■ **Aim of the task**
Collect each line holding the string "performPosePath".

■ **Dataset excerpt**
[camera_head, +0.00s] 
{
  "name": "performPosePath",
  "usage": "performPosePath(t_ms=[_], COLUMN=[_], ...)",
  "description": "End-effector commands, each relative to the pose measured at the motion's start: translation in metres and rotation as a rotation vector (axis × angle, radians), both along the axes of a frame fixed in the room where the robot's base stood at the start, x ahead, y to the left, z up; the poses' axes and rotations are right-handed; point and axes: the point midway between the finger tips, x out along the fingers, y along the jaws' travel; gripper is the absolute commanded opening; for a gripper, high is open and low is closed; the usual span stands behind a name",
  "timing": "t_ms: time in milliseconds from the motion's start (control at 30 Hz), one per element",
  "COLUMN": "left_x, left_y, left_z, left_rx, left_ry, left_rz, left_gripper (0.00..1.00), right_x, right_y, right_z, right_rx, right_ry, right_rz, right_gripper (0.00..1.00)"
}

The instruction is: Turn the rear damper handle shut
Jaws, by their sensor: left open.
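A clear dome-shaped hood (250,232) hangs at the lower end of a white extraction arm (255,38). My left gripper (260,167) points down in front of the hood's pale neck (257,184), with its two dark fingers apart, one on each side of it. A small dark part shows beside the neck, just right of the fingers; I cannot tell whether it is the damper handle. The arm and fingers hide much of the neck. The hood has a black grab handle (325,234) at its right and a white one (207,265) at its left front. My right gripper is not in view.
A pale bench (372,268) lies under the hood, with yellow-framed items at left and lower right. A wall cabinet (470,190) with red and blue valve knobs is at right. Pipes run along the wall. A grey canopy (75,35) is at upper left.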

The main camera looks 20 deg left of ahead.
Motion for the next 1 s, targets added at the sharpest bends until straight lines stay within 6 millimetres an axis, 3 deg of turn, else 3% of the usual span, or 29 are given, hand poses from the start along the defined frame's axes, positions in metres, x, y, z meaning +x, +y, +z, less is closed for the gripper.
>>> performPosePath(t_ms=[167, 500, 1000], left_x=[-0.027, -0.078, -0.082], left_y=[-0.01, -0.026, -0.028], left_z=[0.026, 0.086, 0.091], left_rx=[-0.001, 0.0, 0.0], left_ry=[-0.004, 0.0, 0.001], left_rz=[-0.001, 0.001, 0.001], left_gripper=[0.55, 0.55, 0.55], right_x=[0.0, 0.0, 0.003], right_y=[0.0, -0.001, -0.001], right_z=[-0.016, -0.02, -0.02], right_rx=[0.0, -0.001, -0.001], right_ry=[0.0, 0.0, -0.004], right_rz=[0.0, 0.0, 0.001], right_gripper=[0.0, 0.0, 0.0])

■ **The result**
  "name": "performPosePath",
  "usage": "performPosePath(t_ms=[_], COLUMN=[_], ...)",
>>> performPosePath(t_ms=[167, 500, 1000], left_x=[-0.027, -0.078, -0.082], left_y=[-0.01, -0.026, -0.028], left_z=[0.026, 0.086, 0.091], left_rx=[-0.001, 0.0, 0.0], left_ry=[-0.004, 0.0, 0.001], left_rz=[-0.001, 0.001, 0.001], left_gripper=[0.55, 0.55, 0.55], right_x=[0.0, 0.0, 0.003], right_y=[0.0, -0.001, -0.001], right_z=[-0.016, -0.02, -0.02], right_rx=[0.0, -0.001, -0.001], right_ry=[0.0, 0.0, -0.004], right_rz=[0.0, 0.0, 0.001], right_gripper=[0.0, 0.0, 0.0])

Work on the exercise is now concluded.